• Work required: Drop the pictures, then extract the listing word for word.

-*-

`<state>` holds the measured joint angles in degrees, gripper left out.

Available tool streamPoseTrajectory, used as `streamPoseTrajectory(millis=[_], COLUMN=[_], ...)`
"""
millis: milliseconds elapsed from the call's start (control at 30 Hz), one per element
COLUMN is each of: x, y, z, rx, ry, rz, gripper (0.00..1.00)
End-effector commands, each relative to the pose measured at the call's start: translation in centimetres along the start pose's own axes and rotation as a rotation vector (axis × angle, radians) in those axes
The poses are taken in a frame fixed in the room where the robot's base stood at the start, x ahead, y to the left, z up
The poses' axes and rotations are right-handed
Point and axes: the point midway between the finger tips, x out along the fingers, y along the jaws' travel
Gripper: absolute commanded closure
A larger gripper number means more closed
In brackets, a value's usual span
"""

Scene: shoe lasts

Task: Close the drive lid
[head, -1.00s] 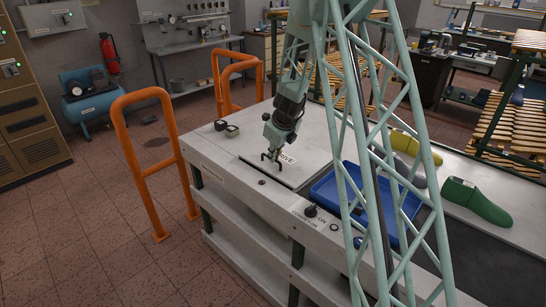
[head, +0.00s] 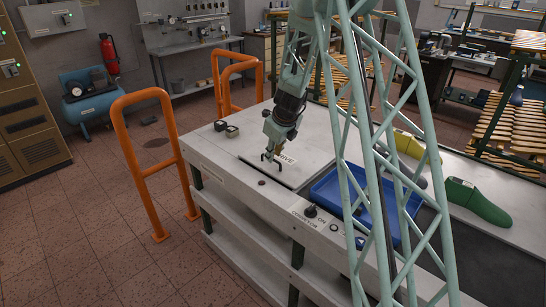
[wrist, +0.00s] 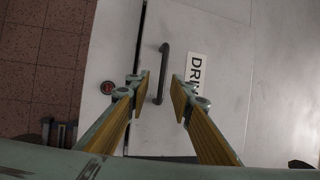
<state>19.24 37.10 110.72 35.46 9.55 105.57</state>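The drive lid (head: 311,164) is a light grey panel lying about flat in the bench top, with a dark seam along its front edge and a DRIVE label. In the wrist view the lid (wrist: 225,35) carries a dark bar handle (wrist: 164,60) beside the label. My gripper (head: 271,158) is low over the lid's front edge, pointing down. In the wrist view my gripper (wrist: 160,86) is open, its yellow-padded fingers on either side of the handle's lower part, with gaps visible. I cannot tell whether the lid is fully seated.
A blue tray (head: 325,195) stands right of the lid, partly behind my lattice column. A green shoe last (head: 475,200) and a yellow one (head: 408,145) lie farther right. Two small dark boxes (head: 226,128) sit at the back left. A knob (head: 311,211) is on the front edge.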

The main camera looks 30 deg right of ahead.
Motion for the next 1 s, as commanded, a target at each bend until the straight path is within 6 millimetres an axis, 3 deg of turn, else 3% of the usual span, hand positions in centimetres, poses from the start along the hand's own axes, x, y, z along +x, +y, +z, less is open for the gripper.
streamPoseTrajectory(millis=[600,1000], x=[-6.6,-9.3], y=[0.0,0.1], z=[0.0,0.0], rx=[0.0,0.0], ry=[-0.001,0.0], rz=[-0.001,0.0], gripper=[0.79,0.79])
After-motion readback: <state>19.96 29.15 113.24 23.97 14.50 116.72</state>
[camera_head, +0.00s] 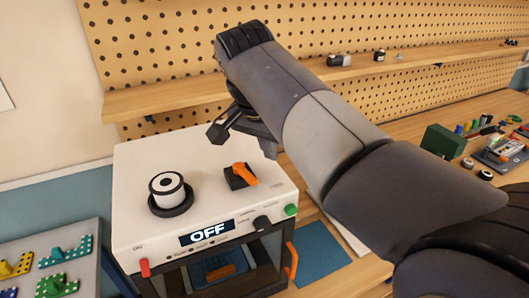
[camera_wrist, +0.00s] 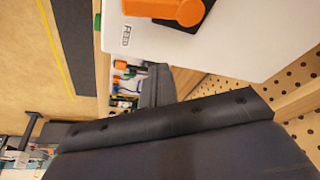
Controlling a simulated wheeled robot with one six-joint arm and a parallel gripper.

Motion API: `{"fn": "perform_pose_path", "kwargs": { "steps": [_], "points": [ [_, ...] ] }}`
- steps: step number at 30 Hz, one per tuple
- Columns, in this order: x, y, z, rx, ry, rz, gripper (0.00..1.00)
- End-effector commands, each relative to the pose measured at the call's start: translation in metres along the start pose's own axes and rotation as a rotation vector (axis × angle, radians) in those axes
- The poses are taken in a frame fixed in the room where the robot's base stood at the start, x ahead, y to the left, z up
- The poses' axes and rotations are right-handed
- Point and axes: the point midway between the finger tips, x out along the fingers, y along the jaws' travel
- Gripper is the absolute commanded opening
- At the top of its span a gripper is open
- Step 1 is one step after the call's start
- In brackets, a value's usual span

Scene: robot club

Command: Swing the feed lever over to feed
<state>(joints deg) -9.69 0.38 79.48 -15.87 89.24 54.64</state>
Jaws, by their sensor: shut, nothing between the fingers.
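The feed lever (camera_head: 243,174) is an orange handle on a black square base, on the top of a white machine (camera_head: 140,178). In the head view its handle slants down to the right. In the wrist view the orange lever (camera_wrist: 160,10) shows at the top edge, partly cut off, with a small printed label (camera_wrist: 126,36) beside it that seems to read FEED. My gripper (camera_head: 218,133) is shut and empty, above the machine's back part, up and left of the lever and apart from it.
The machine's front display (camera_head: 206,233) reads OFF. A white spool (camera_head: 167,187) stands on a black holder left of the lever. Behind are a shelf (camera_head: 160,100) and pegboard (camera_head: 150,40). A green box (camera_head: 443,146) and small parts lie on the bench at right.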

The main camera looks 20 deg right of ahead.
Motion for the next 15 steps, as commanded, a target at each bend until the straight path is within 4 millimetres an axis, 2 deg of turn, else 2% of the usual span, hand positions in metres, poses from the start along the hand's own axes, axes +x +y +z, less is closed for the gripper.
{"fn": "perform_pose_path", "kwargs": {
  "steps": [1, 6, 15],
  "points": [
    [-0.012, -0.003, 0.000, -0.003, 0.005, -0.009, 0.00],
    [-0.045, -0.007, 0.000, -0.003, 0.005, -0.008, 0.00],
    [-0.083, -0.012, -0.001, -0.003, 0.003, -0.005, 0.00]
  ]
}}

-*-

• Exercise solution:
`<state>` holds the measured joint angles in degrees, gripper left out.

Available tool streamPoseTrajectory, used as `streamPoseTrajectory(millis=[_], COLUMN=[_], ...)`
"""
millis: milliseconds elapsed from the call's start (control at 30 Hz), one per element
COLUMN is each of: x, y, z, rx, ry, rz, gripper (0.00..1.00)
End-effector commands, each relative to the pose measured at the call's start: translation in centimetres along the start pose's own axes and rotation as a rotation vector (axis × angle, radians) in those axes
The poses are taken in a frame fixed in the room where the robot's base stood at the start, x ahead, y to the left, z up
The poses' axes and rotations are right-handed
Point and axes: the point midway between the finger tips, x out along the fingers, y along the jaws' travel
Gripper: absolute commanded closure
A larger gripper number means more closed
In brackets, a value's usual span
"""

Scene: shoe lasts

Task: Close the drive lid
[head, -1.00s] 
[head, +0.00s] 
[wrist, +0.00s] 
<state>19.24 37.10 110.72 35.46 9.55 105.57</state>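The drive lid (head: 311,164) is a light grey panel lying about flat in the bench top, with a dark seam along its front edge and a DRIVE label. In the wrist view the lid (wrist: 225,35) carries a dark bar handle (wrist: 164,60) beside the label. My gripper (head: 271,158) is low over the lid's front edge, pointing down. In the wrist view my gripper (wrist: 160,86) is open, its yellow-padded fingers on either side of the handle's lower part, with gaps visible. I cannot tell whether the lid is fully seated.
A blue tray (head: 325,195) stands right of the lid, partly behind my lattice column. A green shoe last (head: 475,200) and a yellow one (head: 408,145) lie farther right. Two small dark boxes (head: 226,128) sit at the back left. A knob (head: 311,211) is on the front edge.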

The main camera looks 30 deg right of ahead.
Motion for the next 1 s, as commanded, a target at each bend until the straight path is within 6 millimetres an axis, 3 deg of turn, else 3% of the usual span, hand positions in centimetres, poses from the start along the hand's own axes, x, y, z along +x, +y, +z, less is open for the gripper.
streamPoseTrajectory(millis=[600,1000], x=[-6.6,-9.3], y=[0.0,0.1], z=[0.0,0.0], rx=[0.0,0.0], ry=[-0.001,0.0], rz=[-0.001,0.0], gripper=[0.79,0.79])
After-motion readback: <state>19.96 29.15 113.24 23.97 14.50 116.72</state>
[camera_head, +0.00s] 
[camera_wrist, +0.00s] 
Controlling a simulated wheeled robot with one six-joint arm and a parallel gripper.

Motion API: `{"fn": "perform_pose_path", "kwargs": { "steps": [_], "points": [ [_, ...] ] }}`
- steps: step number at 30 Hz, one per tuple
- Columns, in this order: x, y, z, rx, ry, rz, gripper (0.00..1.00)
- End-effector commands, each relative to the pose measured at the call's start: translation in metres along the start pose's own axes and rotation as a rotation vector (axis × angle, radians) in those axes
- The poses are taken in a frame fixed in the room where the robot's base stood at the start, x ahead, y to the left, z up
- The poses' axes and rotations are right-handed
- Point and axes: the point midway between the finger tips, x out along the fingers, y along the jaws' travel
- Gripper is the absolute commanded opening
- At the top of its span a gripper is open
- Step 1 is one step after the call's start
- In brackets, a value's usual span

Scene: robot club

Command: Swing the feed lever over to feed
<state>(joints deg) -9.69 0.38 79.48 -15.87 89.24 54.64</state>
Jaws, by their sensor: shut, nothing between the fingers.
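The feed lever (camera_head: 243,174) is an orange handle on a black square base, on the top of a white machine (camera_head: 140,178). In the head view its handle slants down to the right. In the wrist view the orange lever (camera_wrist: 160,10) shows at the top edge, partly cut off, with a small printed label (camera_wrist: 126,36) beside it that seems to read FEED. My gripper (camera_head: 218,133) is shut and empty, above the machine's back part, up and left of the lever and apart from it.
The machine's front display (camera_head: 206,233) reads OFF. A white spool (camera_head: 167,187) stands on a black holder left of the lever. Behind are a shelf (camera_head: 160,100) and pegboard (camera_head: 150,40). A green box (camera_head: 443,146) and small parts lie on the bench at right.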

The main camera looks 20 deg right of ahead.
Motion for the next 15 steps, as commanded, a target at each bend until the straight path is within 4 millimetres an axis, 2 deg of turn, else 2% of the usual span, hand positions in metres, poses from the start along the hand's own axes, axes +x +y +z, less is closed for the gripper.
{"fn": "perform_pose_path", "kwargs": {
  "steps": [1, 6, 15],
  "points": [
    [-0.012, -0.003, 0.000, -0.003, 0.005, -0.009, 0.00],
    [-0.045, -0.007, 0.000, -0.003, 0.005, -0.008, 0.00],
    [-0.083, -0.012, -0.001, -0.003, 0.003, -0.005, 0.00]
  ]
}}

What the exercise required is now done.